begin RAW DATA

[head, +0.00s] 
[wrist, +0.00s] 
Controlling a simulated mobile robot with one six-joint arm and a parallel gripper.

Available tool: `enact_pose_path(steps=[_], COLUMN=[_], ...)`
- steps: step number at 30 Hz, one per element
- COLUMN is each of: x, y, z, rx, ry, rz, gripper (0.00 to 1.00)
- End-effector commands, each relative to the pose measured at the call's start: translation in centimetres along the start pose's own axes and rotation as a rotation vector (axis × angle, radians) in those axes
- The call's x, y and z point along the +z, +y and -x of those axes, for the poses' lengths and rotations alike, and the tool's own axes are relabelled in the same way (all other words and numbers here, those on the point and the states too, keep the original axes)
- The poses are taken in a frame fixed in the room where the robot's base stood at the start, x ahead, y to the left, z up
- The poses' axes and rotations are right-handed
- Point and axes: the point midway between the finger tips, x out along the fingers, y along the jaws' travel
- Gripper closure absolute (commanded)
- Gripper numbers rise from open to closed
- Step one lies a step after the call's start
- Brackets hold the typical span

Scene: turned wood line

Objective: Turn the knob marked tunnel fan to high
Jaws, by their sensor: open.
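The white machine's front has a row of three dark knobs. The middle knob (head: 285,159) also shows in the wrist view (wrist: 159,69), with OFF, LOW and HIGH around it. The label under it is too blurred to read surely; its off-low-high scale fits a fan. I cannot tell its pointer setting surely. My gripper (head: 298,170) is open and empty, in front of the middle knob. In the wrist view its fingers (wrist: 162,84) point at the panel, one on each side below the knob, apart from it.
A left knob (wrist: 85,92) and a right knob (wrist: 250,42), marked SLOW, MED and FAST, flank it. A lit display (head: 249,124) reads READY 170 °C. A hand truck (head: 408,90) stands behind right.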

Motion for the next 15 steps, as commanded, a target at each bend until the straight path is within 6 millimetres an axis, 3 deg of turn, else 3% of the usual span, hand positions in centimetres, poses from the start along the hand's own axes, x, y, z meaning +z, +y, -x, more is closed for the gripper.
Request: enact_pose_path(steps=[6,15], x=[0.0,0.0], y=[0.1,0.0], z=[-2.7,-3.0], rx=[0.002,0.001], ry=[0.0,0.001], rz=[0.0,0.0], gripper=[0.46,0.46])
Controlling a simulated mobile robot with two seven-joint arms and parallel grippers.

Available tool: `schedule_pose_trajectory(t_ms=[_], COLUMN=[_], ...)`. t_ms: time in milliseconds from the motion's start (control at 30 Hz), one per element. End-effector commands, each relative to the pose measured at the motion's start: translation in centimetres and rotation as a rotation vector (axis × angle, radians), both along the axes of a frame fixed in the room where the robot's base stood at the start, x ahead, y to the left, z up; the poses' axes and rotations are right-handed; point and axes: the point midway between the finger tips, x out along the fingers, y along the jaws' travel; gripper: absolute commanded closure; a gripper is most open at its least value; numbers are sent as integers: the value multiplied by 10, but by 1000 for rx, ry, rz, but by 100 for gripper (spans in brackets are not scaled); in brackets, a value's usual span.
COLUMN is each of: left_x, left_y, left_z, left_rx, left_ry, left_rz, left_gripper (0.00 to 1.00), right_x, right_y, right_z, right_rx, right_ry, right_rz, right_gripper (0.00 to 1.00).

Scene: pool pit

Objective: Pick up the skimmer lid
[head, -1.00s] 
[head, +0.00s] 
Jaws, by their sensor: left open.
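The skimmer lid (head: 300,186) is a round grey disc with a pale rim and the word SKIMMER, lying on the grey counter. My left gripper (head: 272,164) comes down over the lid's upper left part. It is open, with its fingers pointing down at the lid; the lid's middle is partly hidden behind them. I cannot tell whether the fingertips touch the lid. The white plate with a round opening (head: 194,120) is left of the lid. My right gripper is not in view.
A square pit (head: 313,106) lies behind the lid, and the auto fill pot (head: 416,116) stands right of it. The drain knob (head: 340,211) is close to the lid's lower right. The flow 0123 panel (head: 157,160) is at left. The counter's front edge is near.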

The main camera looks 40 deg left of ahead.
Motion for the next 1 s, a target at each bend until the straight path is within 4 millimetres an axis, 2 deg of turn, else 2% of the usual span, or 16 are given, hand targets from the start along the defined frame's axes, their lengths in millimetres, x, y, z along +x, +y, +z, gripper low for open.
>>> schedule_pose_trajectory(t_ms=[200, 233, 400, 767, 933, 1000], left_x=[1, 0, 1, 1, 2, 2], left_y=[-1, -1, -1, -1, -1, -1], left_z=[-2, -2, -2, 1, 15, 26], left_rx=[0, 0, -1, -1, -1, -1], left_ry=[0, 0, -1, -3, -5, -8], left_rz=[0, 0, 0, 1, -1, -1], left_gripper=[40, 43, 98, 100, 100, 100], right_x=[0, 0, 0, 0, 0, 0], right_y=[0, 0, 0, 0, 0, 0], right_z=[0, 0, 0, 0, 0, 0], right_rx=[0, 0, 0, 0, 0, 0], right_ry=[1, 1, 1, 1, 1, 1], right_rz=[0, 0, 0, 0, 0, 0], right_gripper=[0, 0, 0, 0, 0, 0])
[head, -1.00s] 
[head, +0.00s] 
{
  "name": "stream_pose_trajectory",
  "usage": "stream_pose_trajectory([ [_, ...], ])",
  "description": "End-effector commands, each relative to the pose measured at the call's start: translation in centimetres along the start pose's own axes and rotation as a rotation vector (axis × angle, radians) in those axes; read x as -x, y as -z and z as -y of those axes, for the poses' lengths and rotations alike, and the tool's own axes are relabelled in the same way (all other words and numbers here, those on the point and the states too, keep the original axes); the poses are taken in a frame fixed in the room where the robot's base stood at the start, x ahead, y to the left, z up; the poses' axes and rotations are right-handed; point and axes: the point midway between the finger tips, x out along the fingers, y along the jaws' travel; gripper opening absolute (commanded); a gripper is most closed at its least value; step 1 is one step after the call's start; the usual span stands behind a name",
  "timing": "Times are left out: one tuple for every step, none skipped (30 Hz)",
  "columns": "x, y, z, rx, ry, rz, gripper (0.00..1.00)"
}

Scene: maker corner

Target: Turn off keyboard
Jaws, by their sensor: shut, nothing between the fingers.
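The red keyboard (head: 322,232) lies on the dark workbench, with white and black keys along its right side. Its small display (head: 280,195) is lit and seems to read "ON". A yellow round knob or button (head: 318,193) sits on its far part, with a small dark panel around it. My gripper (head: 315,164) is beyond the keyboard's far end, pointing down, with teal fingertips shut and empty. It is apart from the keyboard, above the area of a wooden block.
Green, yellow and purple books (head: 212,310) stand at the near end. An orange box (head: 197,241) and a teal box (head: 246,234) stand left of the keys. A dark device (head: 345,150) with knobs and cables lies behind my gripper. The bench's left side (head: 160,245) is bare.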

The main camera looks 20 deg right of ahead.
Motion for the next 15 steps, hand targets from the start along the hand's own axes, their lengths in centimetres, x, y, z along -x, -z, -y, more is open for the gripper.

end RAW DATA

▶ WORK TO DO:
Above are some records; repeat all of them exactly.

▶ COMPLETED EXERCISE:
[head, +0.00s] 
[wrist, +0.00s] 
Controlling a simulated mobile robot with one six-joint arm and a parallel gripper.

Available tool: `enact_pose_path(steps=[_], COLUMN=[_], ...)`
- steps: step number at 30 Hz, one per element
- COLUMN is each of: x, y, z, rx, ry, rz, gripper (0.00 to 1.00)
- End-effector commands, each relative to the pose measured at the call's start: translation in centimetres along the start pose's own axes and rotation as a rotation vector (axis × angle, radians) in those axes
- The call's x, y and z point along the +z, +y and -x of those axes, for the poses' lengths and rotations alike, and the tool's own axes are relabelled in the same way (all other words and numbers here, those on the point and the states too, keep the original axes)
- The poses are taken in a frame fixed in the room where the robot's base stood at the start, x ahead, y to the left, z up
- The poses' axes and rotations are right-handed
- Point and axes: the point midway between the finger tips, x out along the fingers, y along the jaws' travel
- Gripper closure absolute (commanded)
- Gripper numbers rise from open to closed
- Step one lies a step after the call's start
- Brackets hold the typical span

Scene: turned wood line

Objective: Turn the knob marked tunnel fan to high
Jaws, by their sensor: open.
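The white machine's front has a row of three dark knobs. The middle knob (head: 285,159) also shows in the wrist view (wrist: 159,69), with OFF, LOW and HIGH around it. The label under it is too blurred to read surely; its off-low-high scale fits a fan. I cannot tell its pointer setting surely. My gripper (head: 298,170) is open and empty, in front of the middle knob. In the wrist view its fingers (wrist: 162,84) point at the panel, one on each side below the knob, apart from it.
A left knob (wrist: 85,92) and a right knob (wrist: 250,42), marked SLOW, MED and FAST, flank it. A lit display (head: 249,124) reads READY 170 °C. A hand truck (head: 408,90) stands behind right.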

Motion for the next 15 steps, as commanded, a target at each bend until the straight path is within 6 millimetres an axis, 3 deg of turn, else 3% of the usual span, hand positions in centimetres, poses from the start along the hand's own axes, x, y, z meaning +z, +y, -x, more is closed for the gripper.
Request: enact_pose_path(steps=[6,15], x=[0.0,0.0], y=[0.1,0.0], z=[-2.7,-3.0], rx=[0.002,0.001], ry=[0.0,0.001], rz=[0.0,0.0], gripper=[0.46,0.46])
Controlling a simulated mobile robot with two seven-joint arms and parallel grippers.

Available tool: `schedule_pose_trajectory(t_ms=[_], COLUMN=[_], ...)`. t_ms: time in milliseconds from the motion's start (control at 30 Hz), one per element. End-effector commands, each relative to the pose measured at the motion's start: translation in centimetres and rotation as a rotation vector (axis × angle, radians), both along the axes of a frame fixed in the room where the robot's base stood at the start, x ahead, y to the left, z up; the poses' axes and rotations are right-handed; point and axes: the point midway between the finger tips, x out along the fingers, y along the jaws' travel; gripper: absolute commanded closure; a gripper is most open at its least value; numbers are sent as integers: the value multiplied by 10, but by 1000 for rx, ry, rz, but by 100 for gripper (spans in brackets are not scaled); in brackets, a value's usual span.
COLUMN is each of: left_x, left_y, left_z, left_rx, left_ry, left_rz, left_gripper (0.00 to 1.00), right_x, right_y, right_z, right_rx, right_ry, right_rz, right_gripper (0.00 to 1.00).

Scene: pool pit

Objective: Pick up the skimmer lid
[head, -1.00s] 
[head, +0.00s] 
Jaws, by their sensor: left open.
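The skimmer lid (head: 300,186) is a round grey disc with a pale rim and the word SKIMMER, lying on the grey counter. My left gripper (head: 272,164) comes down over the lid's upper left part. It is open, with its fingers pointing down at the lid; the lid's middle is partly hidden behind them. I cannot tell whether the fingertips touch the lid. The white plate with a round opening (head: 194,120) is left of the lid. My right gripper is not in view.
A square pit (head: 313,106) lies behind the lid, and the auto fill pot (head: 416,116) stands right of it. The drain knob (head: 340,211) is close to the lid's lower right. The flow 0123 panel (head: 157,160) is at left. The counter's front edge is near.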

The main camera looks 40 deg left of ahead.
Motion for the next 1 s, a target at each bend until the straight path is within 4 millimetres an axis, 2 deg of turn, else 2% of the usual span, or 16 are given, hand targets from the start along the defined frame's axes, their lengths in millimetres, x, y, z along +x, +y, +z, gripper low for open.
>>> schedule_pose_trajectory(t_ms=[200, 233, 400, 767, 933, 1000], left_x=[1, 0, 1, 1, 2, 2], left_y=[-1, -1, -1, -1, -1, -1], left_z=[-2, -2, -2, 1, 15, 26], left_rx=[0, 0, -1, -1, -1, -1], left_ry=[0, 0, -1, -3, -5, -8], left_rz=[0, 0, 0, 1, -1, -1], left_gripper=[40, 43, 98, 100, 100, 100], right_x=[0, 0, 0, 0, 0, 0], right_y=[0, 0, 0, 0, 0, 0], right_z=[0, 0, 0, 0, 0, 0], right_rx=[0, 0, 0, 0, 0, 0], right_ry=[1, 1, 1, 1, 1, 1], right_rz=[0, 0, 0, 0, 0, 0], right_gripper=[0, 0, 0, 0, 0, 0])
[head, -1.00s] 
[head, +0.00s] 
{
  "name": "stream_pose_trajectory",
  "usage": "stream_pose_trajectory([ [_, ...], ])",
  "description": "End-effector commands, each relative to the pose measured at the call's start: translation in centimetres along the start pose's own axes and rotation as a rotation vector (axis × angle, radians) in those axes; read x as -x, y as -z and z as -y of those axes, for the poses' lengths and rotations alike, and the tool's own axes are relabelled in the same way (all other words and numbers here, those on the point and the states too, keep the original axes); the poses are taken in a frame fixed in the room where the robot's base stood at the start, x ahead, y to the left, z up; the poses' axes and rotations are right-handed; point and axes: the point midway between the finger tips, x out along the fingers, y along the jaws' travel; gripper opening absolute (commanded); a gripper is most closed at its least value; step 1 is one step after the call's start; the usual span stands behind a name",
  "timing": "Times are left out: one tuple for every step, none skipped (30 Hz)",
  "columns": "x, y, z, rx, ry, rz, gripper (0.00..1.00)"
}

Scene: maker corner

Target: Turn off keyboard
Jaws, by their sensor: shut, nothing between the fingers.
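The red keyboard (head: 322,232) lies on the dark workbench, with white and black keys along its right side. Its small display (head: 280,195) is lit and seems to read "ON". A yellow round knob or button (head: 318,193) sits on its far part, with a small dark panel around it. My gripper (head: 315,164) is beyond the keyboard's far end, pointing down, with teal fingertips shut and empty. It is apart from the keyboard, above the area of a wooden block.
Green, yellow and purple books (head: 212,310) stand at the near end. An orange box (head: 197,241) and a teal box (head: 246,234) stand left of the keys. A dark device (head: 345,150) with knobs and cables lies behind my gripper. The bench's left side (head: 160,245) is bare.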

The main camera looks 20 deg right of ahead.
Motion for the next 15 steps, hand targets from the start along the hand's own axes, their lengths in centimetres, x, y, z along -x, -z, -y, more is open for the gripper.

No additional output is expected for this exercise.